Biden indirectly did call attention to this issue in press conference remarks made early in the month. He stated that a strong Russian reaction would ensure total NATO unity in support of the entire sanctions package. A more minor reaction, he said probably would prompt a “fight” among allied governments as to whether to include expelling Russia from SWIFT and shutting down the NORDSTROM II project. In the event, the large-scale Russian preemptive attack on February 24 ensured that the preferred American sanctions option would prevail.

 

What of Biden’s repeated claim that Zelensky in Kiev disputed the President’s “warning” that Russia was preparing to take military action?

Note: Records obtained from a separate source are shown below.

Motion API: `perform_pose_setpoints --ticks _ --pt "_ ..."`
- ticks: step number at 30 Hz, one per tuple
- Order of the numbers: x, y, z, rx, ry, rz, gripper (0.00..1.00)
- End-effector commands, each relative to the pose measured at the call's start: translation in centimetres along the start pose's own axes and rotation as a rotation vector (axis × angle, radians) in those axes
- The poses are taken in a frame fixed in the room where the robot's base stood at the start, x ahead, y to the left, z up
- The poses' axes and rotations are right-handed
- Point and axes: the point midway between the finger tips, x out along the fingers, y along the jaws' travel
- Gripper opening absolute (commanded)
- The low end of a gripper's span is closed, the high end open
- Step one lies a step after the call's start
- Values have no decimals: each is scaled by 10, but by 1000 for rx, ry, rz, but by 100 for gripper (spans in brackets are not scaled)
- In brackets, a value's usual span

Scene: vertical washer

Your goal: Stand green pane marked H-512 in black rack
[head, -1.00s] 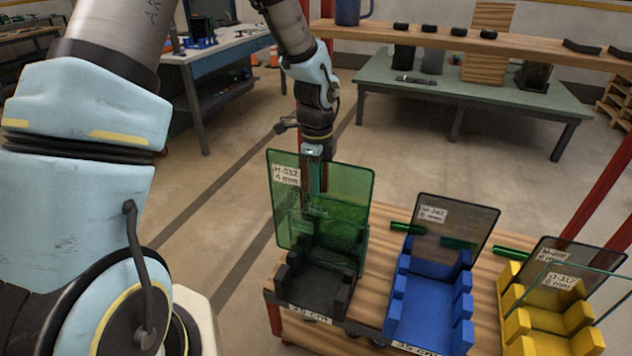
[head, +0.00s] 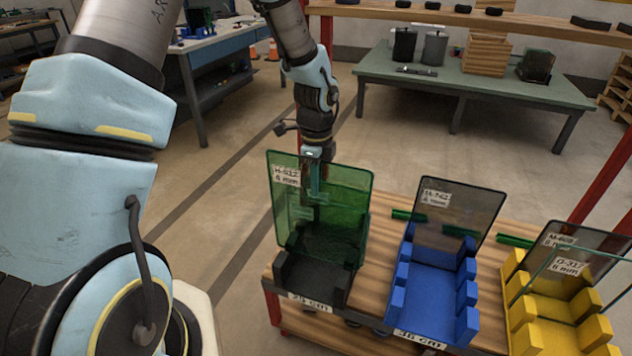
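The green pane (head: 348,195), with a white H-512 label near its upper left corner, stands nearly upright over the back part of the black rack (head: 310,283). My gripper (head: 312,195) is at the pane's upper middle and appears shut on it. The fingers show dimly through the green glass, so their exact contact is hard to see. The pane's lower part overlaps the rack; I cannot tell whether its bottom edge is fully seated.
To the right, a blue rack (head: 430,290) holds a dark pane (head: 455,208). A yellow rack (head: 550,325) holds a dark pane (head: 575,250) and a clear one. Green cylinders lie between racks on the wooden bench top (head: 385,255). Open floor lies behind.

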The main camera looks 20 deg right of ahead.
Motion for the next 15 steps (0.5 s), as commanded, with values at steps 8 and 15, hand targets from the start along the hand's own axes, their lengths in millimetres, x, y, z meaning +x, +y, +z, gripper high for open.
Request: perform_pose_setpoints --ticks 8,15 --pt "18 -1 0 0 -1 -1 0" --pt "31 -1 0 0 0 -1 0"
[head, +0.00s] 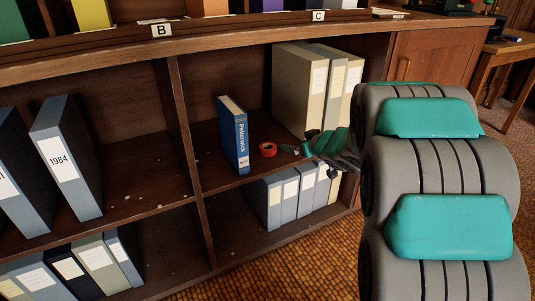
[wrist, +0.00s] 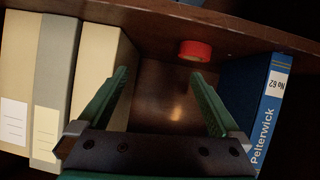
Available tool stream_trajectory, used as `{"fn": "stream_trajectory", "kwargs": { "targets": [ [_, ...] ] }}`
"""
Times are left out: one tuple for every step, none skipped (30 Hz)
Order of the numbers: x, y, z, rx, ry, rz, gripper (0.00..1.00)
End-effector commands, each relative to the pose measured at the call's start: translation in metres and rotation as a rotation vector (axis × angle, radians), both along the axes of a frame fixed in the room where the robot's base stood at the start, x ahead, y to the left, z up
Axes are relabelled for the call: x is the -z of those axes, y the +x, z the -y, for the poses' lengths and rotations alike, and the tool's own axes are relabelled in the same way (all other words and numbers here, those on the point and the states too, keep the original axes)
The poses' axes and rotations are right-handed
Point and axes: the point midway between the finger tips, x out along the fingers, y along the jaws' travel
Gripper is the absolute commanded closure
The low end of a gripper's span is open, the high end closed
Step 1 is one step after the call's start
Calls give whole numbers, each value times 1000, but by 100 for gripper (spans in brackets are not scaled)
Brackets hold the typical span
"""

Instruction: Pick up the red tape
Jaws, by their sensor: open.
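The red tape (head: 268,149) is a small roll on the middle shelf, just right of the upright blue Pelterwick book (head: 233,135). In the wrist view the red tape (wrist: 194,50) lies near the shelf edge, beyond my gripper's fingertips and closer to the right finger. My gripper (head: 291,150) reaches into the shelf from the right, its tips a short way right of the tape. In the wrist view my gripper (wrist: 160,75) has its two green fingers spread with nothing between them. It does not appear to touch the tape.
The blue book (wrist: 262,110) stands beside the right finger in the wrist view. Cream binders (head: 300,88) stand behind and right of my gripper. The bare shelf board (head: 213,155) is open around the tape.

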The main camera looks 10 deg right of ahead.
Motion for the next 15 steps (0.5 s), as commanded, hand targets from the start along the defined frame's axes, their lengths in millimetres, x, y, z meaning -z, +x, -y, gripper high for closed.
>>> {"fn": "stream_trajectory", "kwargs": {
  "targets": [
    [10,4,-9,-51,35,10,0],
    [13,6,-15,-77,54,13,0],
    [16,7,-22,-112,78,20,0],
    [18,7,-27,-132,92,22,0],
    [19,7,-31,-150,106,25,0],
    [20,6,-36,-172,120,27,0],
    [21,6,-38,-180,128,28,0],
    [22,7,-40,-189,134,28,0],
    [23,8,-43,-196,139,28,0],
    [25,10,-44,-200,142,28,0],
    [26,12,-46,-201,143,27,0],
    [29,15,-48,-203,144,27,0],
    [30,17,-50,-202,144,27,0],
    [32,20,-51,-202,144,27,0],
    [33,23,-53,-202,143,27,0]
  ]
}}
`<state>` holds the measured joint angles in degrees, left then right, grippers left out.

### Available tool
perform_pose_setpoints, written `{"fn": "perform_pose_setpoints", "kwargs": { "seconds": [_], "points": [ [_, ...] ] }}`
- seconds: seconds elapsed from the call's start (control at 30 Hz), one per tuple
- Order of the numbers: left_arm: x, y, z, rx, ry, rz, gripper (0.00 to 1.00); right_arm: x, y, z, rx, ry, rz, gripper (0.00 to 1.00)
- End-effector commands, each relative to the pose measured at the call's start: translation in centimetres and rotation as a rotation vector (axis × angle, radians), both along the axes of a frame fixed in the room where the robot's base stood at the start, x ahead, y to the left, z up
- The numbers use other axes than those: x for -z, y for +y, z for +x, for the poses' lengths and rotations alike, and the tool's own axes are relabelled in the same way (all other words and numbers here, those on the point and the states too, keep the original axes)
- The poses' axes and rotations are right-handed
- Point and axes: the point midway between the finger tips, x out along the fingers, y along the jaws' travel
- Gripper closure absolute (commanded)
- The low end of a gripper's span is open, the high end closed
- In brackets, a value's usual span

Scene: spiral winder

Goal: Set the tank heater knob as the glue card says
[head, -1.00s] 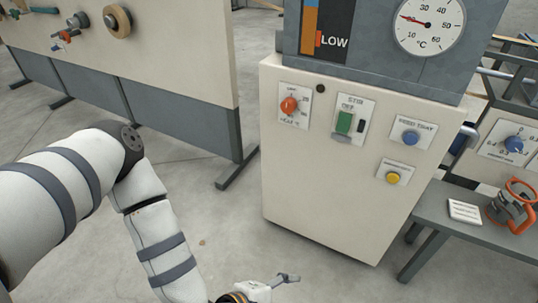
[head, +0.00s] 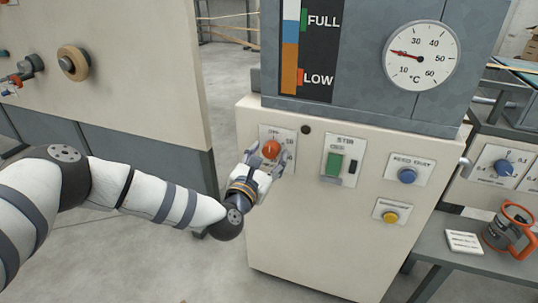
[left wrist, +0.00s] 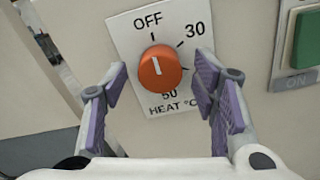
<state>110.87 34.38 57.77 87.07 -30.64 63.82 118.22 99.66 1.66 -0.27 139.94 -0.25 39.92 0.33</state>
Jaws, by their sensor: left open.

Well, we have seen the print-out of that notorious telephone conservation wherein the former expressed skepticism while the latter loudly insisted that there was no doubt at all. There are only two logical explanations for this puzzle. The first is that Zelensky (and his staff of diplomatic amateurs borrowed from his old TV production team) was getting cold feet as the fateful day loomed and, therefore, trying to get some wiggle room.

 

The other is that he had been kept in the dark about the precise date when the provocation across the Contact Line would be taken. His own military commanders, and senior security people might have worked that out with the Americans (who were long active at key decision nodes) without taking Zelensky into their confidence. His penchant for speaking off-the-cuff could have been the proximate reason; the reality that he has been a figurehead president rather than an active chief executive since his 2019 election creating the permissive conditions.

 

Far-fetched? No – just odd. As Sherlock Holmes counselled us: “Once you’ve eliminated all other possibilities, whatever is left – however strange – is the truth.”